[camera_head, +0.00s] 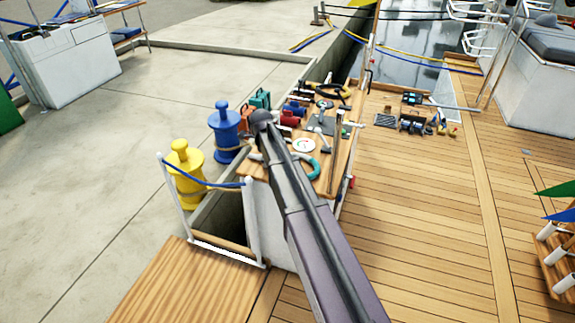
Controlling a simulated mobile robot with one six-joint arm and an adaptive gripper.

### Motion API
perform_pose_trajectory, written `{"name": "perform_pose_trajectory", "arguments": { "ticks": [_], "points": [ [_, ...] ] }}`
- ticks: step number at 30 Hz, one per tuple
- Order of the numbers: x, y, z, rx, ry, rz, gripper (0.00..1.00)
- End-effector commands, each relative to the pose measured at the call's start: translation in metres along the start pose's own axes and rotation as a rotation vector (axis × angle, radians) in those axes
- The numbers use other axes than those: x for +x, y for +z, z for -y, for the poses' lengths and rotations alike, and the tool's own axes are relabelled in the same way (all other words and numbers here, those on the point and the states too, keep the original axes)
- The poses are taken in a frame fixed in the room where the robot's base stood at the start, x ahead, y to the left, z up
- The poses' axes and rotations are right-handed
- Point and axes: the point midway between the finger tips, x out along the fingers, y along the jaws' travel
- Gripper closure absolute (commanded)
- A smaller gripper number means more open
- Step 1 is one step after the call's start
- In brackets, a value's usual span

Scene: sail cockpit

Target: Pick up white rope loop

════════════════

**AIM OF THE TASK**:
Each line above that includes "numbers" counts once; state the total and nothing more.

**EXERCISE SOLUTION**:
2